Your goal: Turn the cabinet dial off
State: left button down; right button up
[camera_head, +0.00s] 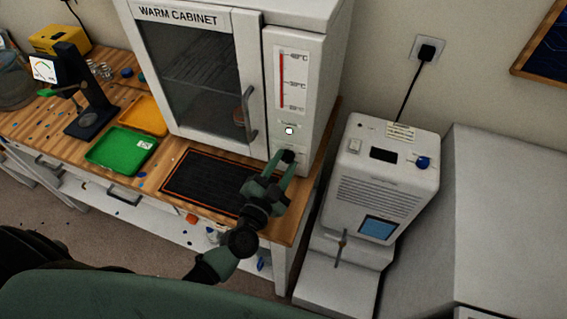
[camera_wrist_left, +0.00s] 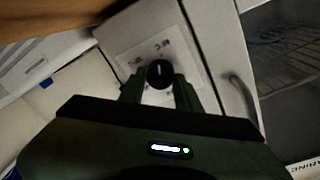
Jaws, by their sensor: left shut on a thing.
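The warm cabinet (camera_head: 253,38) is a white box with a glass door, shut, at the back of the wooden bench. Its black dial (camera_wrist_left: 160,73) sits low on the right front panel, with a pale label around it and a white pointer mark. My left gripper (camera_head: 287,160) is at that panel, shut on the dial. In the left wrist view the two green fingers (camera_wrist_left: 160,92) stand on either side of the dial. In the head view the fingers partly cover the dial. The label's words are too blurred to read. My right gripper is not in view.
A black mat (camera_head: 207,183) with an orange border lies before the cabinet. Green (camera_head: 120,152) and orange (camera_head: 144,115) trays and a dark stand (camera_head: 88,118) are to the left. A white machine (camera_head: 378,170) stands right of the bench. The door handle (camera_head: 252,128) is close to the dial panel.

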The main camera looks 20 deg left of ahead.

○ ○ ○ ○

### Directions for this task
All of the data needs repeating exactly, but the pictures do not.

### Reply
Your goal: Turn the cabinet dial off
State: left button down; right button up
[camera_head, +0.00s] 
[camera_wrist_left, +0.00s] 
Jaws, by their sensor: left shut on a thing.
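The warm cabinet (camera_head: 253,38) is a white box with a glass door, shut, at the back of the wooden bench. Its black dial (camera_wrist_left: 160,73) sits low on the right front panel, with a pale label around it and a white pointer mark. My left gripper (camera_head: 287,160) is at that panel, shut on the dial. In the left wrist view the two green fingers (camera_wrist_left: 160,92) stand on either side of the dial. In the head view the fingers partly cover the dial. The label's words are too blurred to read. My right gripper is not in view.
A black mat (camera_head: 207,183) with an orange border lies before the cabinet. Green (camera_head: 120,152) and orange (camera_head: 144,115) trays and a dark stand (camera_head: 88,118) are to the left. A white machine (camera_head: 378,170) stands right of the bench. The door handle (camera_head: 252,128) is close to the dial panel.

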The main camera looks 20 deg left of ahead.

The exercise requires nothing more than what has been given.